Best of 2015 #design

A room filled with 25,000 dishes and 3D printed joints, a phone just for calls and a bicycle in wood and carbon, here are this year’s best design stories.

Eytan Berkovic, Fairy pencil
In our selection of the best design stories 2015, fifteen projects between technology and craftsmanship, offering new solutions for contemporary living.

– For the renovation of Maruhiro flagship store in Nagasaki, Japan, Yusuke Seki used 25,000 locally sourced imperfect, white, tableware to create new levels in the space.

– The search by upcoming designers for a modus operandi that goes beyond industry makes us reflect on the point reached by our highly civilised society, introducing a touch of contentious nostalgia into the desire to begin all over again, i.e. from contemporary primitivism.

– A father and his son, combining craftsmanship and knowledge, old materials and new fibers, give shape to a lightweight and durable bike made of carbon fiber and wood.

– Nendo presented during Milan Design Week the new door collection Seven doors, developed for the Japanese wooden door manufacturer Abe Kogyo.

– For his final year project at RCA, Chinese product designer Chao Chen took inspiration for the pinecone to develop a water-reacting material that can be used for a lot of applications.

– Hugues Weill developed for Drugeot Labo a collection of bookshelves made out of natural oak with a rigorous orthogonal structure, disturbed by an oblique frame.

– Hungarian industrial designer Ollé Gellért developed a collection of 3D printed small joints able to connect bigger parts from different materials.

– Koichi Futatsumata designed, for the “Showcase” exhibition in Tokyo, the prototype of a stool made out of Japanese cypress and copper.

– Presented during the London Design Festival, Jasper Morrison-designed mobile phone for Punkt. performs the core mobile phone functions: calling and text messaging.

– Riva, the iconic Italian shipbuilding company, has presented a family of wooden building toy boats designed by Madeindreams, handmade in Italy without glue.

– Naoto Fukasawa, Jasper Morrison and Konstantin Grcic: three designers for three micro-homes, commissioned by Muji to slip away from the hustle and bustle of the city.

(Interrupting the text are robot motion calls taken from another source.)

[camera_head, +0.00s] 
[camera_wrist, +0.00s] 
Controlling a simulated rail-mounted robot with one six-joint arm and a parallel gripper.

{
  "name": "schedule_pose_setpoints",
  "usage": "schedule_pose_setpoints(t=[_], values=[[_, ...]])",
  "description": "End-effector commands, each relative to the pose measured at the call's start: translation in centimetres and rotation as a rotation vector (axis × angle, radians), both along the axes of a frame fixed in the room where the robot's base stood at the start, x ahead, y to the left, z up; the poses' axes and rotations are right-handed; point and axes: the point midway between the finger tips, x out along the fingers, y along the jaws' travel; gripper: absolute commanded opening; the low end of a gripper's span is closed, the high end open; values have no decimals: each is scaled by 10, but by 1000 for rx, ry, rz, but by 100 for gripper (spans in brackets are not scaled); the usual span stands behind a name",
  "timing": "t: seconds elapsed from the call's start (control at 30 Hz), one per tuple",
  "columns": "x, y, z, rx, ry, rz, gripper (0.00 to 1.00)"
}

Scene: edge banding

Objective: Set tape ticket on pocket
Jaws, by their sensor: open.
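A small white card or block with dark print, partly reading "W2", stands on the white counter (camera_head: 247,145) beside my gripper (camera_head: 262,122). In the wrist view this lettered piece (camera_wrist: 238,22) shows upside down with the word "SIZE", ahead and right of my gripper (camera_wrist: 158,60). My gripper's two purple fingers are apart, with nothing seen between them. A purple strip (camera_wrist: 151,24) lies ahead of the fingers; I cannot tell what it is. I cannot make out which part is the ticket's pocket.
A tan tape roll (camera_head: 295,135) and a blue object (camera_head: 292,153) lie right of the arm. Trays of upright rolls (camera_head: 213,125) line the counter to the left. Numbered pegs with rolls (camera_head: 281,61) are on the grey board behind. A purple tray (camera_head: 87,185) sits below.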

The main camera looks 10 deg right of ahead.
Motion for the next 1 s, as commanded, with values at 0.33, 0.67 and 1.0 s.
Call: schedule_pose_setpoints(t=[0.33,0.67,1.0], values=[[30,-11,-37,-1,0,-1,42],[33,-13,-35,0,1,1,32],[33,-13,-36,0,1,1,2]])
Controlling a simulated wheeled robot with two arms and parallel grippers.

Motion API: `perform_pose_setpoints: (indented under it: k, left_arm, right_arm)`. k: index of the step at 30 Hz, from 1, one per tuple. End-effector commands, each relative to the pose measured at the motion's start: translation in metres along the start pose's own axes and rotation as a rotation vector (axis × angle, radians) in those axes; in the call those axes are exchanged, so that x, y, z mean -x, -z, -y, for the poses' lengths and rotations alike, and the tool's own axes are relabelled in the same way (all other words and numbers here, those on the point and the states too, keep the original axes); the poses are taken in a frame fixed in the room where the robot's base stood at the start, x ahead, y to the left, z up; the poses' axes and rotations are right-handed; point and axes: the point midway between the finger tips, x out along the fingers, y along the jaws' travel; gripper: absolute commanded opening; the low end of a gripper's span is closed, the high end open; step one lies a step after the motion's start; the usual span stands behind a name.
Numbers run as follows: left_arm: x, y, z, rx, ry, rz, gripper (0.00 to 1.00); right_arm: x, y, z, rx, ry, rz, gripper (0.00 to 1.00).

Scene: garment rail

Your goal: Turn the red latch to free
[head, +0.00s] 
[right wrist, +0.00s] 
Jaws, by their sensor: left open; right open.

– Employing traditional-artisan techniques, Israeli designer Alon Dodo created a cabinet whic plays with the tension between gentle and rough, wild and tamed, combining wood and steel.

– Recovering Siberian traditional manufacturing techniques, with her new collection Anastasiya Koshcheeva represents some unique and outstanding qualities of birchbark.

– Eighteen students and two designers propose a series of variations on the theme of pencil, re-thinking an everyday object and giving it new functions and meanings.

– Nendo designed for Tod’s a new leather bag based on real architects needs that changes its shape in accordance to what it holds inside.